Task prompt ->
Every line holding the string "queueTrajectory" should be gathered.

# Start of Data lines

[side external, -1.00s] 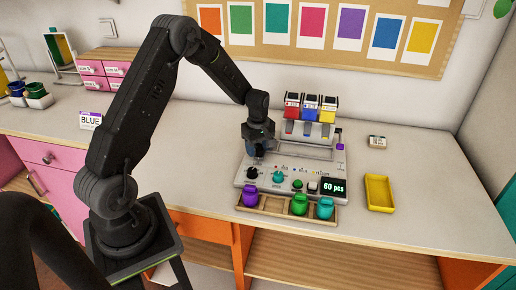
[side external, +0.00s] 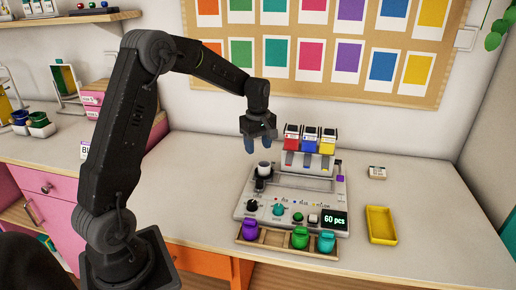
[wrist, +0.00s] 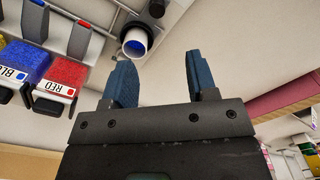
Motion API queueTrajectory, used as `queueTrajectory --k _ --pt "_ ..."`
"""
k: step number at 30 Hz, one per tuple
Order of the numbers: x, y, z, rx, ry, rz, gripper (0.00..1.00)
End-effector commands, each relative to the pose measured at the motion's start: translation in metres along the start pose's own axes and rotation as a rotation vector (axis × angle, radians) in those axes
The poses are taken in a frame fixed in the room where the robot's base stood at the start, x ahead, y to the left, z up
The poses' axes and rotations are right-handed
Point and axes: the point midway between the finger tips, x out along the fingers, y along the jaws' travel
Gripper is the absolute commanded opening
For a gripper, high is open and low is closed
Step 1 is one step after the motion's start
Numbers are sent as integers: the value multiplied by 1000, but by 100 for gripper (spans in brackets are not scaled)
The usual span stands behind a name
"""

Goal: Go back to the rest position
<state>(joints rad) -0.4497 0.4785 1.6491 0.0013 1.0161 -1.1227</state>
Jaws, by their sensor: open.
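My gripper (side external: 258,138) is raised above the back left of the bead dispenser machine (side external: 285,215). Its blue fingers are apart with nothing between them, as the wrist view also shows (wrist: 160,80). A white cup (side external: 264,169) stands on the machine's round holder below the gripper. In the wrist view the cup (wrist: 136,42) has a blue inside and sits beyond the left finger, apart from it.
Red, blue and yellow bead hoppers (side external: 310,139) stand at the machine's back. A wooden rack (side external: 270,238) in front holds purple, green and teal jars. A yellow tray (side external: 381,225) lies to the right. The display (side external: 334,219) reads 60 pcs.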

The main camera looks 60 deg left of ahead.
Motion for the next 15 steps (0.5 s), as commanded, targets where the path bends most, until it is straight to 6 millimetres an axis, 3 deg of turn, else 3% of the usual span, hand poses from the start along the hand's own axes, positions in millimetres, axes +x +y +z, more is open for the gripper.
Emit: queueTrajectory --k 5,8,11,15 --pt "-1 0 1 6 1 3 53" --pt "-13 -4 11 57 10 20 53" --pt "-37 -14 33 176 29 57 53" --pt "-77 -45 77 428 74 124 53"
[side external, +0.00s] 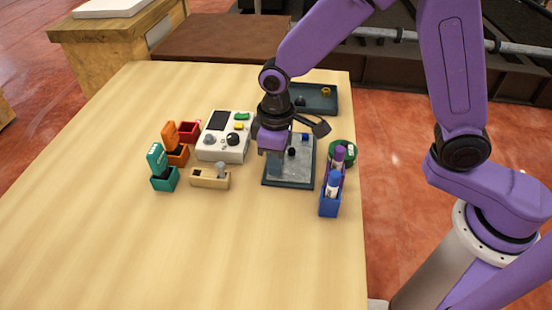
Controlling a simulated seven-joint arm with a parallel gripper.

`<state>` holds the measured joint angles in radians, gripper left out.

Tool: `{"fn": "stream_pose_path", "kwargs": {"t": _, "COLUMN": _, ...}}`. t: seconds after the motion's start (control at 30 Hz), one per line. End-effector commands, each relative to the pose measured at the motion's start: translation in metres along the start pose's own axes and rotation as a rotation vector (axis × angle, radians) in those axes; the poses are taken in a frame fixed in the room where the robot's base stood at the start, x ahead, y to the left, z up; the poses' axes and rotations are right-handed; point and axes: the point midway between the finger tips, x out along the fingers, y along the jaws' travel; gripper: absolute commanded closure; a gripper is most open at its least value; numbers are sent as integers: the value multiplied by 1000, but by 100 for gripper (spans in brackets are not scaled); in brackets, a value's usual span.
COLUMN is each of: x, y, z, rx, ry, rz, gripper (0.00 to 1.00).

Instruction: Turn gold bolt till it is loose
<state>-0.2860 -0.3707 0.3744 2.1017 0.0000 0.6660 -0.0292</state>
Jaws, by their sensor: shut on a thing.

# End of Data lines

Answer to this exercise ->
Motion API queueTrajectory, used as `queueTrajectory --k _ --pt "_ ..."`
Emit: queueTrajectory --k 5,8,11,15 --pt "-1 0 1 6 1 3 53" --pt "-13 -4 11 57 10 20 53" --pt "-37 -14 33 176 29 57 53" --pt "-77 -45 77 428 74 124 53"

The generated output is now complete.